Positive setting for Charlotte cops, kids and community

The ties that bind Hidden Valley

The Charlotte-Mecklenburg Police Department hosted a community outreach day on Saturday on the campus of Northside Baptist Church.

Building strong relationships and mutual trust between CMPD and the community it serves was top of mind for the police engagement team.

“We as community engagement decide that we’re going to come out and we’re going to be in those areas that the community needs us to be,” said Bruce Edward, CMPD community engagement officer. “Sometimes just being available and being in the space is what the community wants us to do.”

He said it’s increasingly important for the police to be visible in their communities and to know their residents.

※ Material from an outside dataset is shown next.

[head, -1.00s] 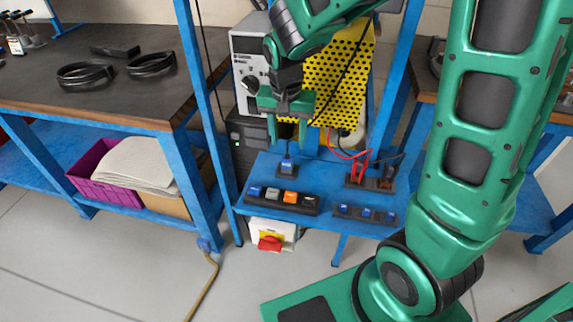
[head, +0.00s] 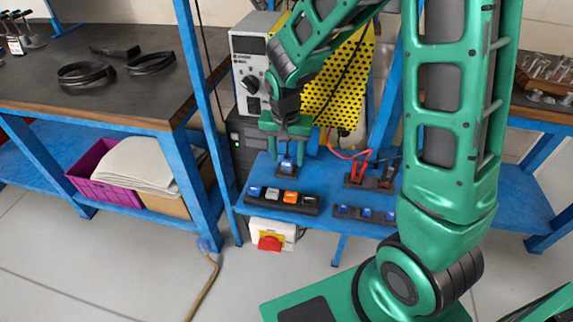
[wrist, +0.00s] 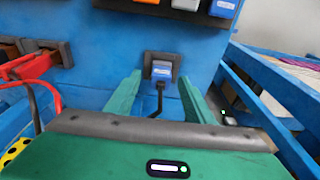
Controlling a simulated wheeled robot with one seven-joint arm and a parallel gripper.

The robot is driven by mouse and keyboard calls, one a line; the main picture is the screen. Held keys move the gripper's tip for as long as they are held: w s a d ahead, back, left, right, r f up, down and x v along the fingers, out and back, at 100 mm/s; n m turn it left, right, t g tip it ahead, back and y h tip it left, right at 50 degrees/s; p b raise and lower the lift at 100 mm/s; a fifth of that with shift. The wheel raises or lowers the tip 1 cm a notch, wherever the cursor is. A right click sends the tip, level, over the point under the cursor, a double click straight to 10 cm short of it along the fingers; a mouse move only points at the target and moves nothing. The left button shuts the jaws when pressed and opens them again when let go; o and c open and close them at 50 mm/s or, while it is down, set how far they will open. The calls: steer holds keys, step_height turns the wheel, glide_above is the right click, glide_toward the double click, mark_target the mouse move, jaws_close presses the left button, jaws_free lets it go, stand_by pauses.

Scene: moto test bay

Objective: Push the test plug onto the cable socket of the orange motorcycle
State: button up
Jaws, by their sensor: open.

The campus at Northside Baptist Church is near the Hidden Valley community and the partnership between the church and police has grown over the past year.

“We know the potential that is sitting right here in this area: the lives of the children and families that can be transformed,” said Veronica Washington, community outreach coordinator with Northside Baptist Church.

“Hidden Valley has a lot of challenges but it has a lot of opportunities,” Edwards said. “It’s important for our presence to be here so that the neighborhood can know that we care and we value them.”

In July 2020, Preston Gaines joined the CMPD cadet program and was the tallest in stature on the court, and his heart is just as big.

“I love doing stuff like this because we’re having a food drive with families who might not have enough to eat,” Gaines said. “I want to specifically help the youth. I want to see the people going up inside America, inside our society succeed because the children are our future.”

The Charlotte-Mecklenburg Police Department Cadet Program provides qualified students actively enrolled in a local college an opportunity to work in a professional, law enforcement environment, while learning about and training for future employment as a CMPD officer.

There was a basketball and gaming tournament, and a carnival of resources including free food and clothing distribution.

Each basketball team comprised at least one CMPD officer, a CMPD cadet and a kid from the community.

The games were as intense as anything you’d see on ESPN, but the biggest goal scored was the value of the relationships being made between the players.

One of those players is Harding University High School student Jamari Smith, who has been part of the Police Athletic League since he was in second grade.

“It’s really good energy here,” Smith said. “It’s something positive, so I had to come.”

Interacting with the community sometimes presents special challenges to law enforcement officials. It can be especially difficult in the current state of the U.S.

“If we teach youth the right things, then as they grow up then they can teach the next generation the right things and then it’ll be a continuing cycle of good,” Gaines said.

It was a day when you could see the camaraderie on the faces of the players, the interaction of the volunteers, and the happiness of the kids playing video games alongside these community cops.

It was a win both on and off the courts.

“We have opened up our doors so we can break down the walls that are sometimes built between the police and the people,” Washington said.